Толстая тащила свои сани с трудом. Она вспоминала, как усиленно билось её сердце и подкашивались ноги: „Тошнило. Когда я вспоминала о нескольких лепешках на какаовом масле, которые надо было растянуть на несколько дней, – тошнота усиливалась. Мы двигались медленно, то и дело останавливались, чтобы передохнуть. Так было жарко, что я расстегнула свою кожаную куртку. Пот валил с меня градом, застилая глаза. – Будь она проклята, эта жизнь! Сил не было.
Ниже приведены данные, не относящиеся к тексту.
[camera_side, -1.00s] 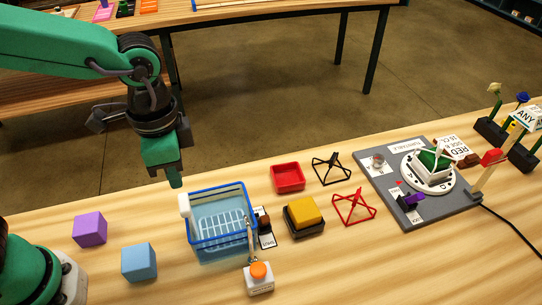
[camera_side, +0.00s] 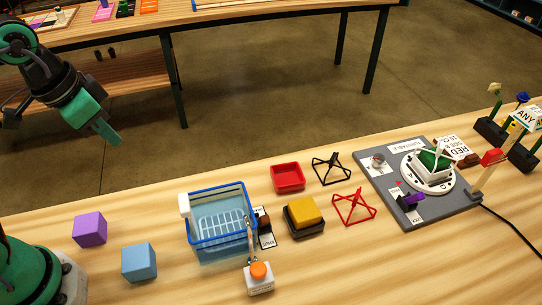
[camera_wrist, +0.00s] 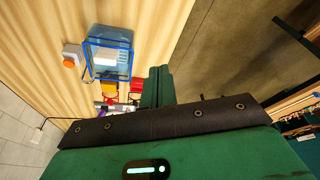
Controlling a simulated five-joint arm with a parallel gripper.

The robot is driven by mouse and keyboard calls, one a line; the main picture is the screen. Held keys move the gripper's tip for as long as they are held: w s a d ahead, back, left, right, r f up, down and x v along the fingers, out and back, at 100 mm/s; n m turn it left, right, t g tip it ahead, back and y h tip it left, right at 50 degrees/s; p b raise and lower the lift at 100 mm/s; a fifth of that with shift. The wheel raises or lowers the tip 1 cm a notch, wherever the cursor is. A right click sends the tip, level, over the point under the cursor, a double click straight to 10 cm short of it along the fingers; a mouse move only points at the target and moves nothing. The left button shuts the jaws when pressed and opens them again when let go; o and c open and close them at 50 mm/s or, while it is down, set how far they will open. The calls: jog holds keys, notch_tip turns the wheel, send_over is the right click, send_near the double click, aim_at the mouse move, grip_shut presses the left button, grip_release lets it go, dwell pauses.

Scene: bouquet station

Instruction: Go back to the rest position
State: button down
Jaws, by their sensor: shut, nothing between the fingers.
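My gripper (camera_side: 112,136) is at the upper left of the side view, raised and tilted over the floor beyond the table's far edge. Its green fingers are shut with nothing held. In the wrist view, the closed fingers (camera_wrist: 158,88) point away past the table's edge. My green base shows at the lower left of the side view. No object touches the gripper.
The wooden table (camera_side: 330,270) holds a purple cube (camera_side: 90,229), a blue cube (camera_side: 139,262), a blue basket (camera_side: 220,243), an orange-topped button (camera_side: 259,272), a red tray (camera_side: 288,177), a yellow block (camera_side: 304,212), wire stands (camera_side: 354,207) and a grey turntable board (camera_side: 440,212). Flowers stand far right.

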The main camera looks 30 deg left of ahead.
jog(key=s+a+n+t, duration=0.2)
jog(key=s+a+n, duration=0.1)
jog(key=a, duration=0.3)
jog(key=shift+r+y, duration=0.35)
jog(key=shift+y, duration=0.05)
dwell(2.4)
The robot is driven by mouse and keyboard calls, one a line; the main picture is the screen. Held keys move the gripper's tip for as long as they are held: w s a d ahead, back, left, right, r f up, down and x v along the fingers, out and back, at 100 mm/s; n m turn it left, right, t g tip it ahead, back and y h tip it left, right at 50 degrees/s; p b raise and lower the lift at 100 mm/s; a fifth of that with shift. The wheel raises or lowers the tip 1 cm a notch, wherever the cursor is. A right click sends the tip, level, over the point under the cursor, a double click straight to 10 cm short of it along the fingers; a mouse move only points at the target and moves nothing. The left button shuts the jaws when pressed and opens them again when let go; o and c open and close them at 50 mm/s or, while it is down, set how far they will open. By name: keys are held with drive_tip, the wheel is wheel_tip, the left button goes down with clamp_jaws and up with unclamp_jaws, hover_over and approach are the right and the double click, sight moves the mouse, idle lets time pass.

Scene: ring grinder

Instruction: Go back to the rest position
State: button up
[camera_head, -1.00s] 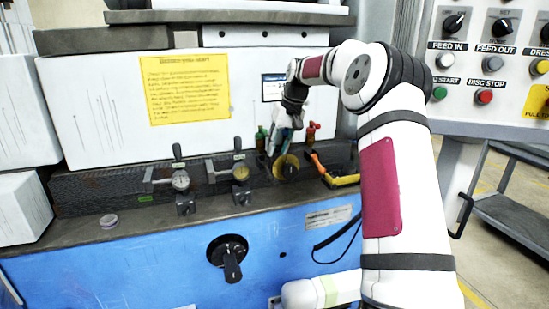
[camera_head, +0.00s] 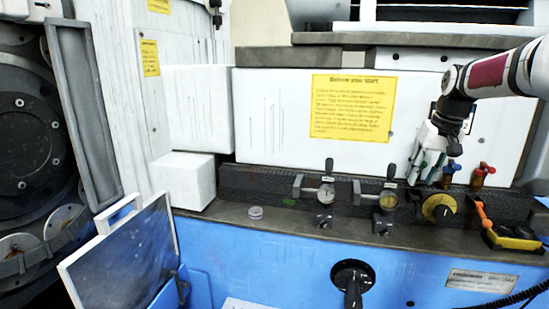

Хотелось сесть прямо в этот грязный снег и горько заплакать, как в детстве.“345

Ещё одной бытовым затруднением стало то, что из-за дефицита дрова и деревянные ящики в учреждениях и в жилых дворах разворовывали.346 По наблюдению очевидцев, дрова стали драгоценностью и их приходилось хранить в квартирах.347

Современник В. В. Стратонов пояснил, что в больших залах, на паркетах часто устанавливались штабели дров: „А отсюда – только шаг до колки и рубки дров в квартирах. Гулкие удары колуна раздавались по многоэтажным домам, сотрясая потолки, заставляя срываться картины и лампы со стен. С этим злом боролись, но борьба была трудна.“348

В вопросе топливных поставок советский режим никак не мог сдвинуть дела с мёртвой точки. Это привело к тому, что вся тяжесть топливного кризиса пала на плечи населения. В ряде городов вроде Восточно-Сибирского Минусинска власти решили наложить на всех „капиталистов“ особый налог для доставки угля и дров. Финансовому отделу и отделу контроля над производством было поручено разработать план доставки дров и угля в город в необходимом количестве за счет имущих классов.349 Разумеется, сути проблемы подобные популистские меры изменить не могли.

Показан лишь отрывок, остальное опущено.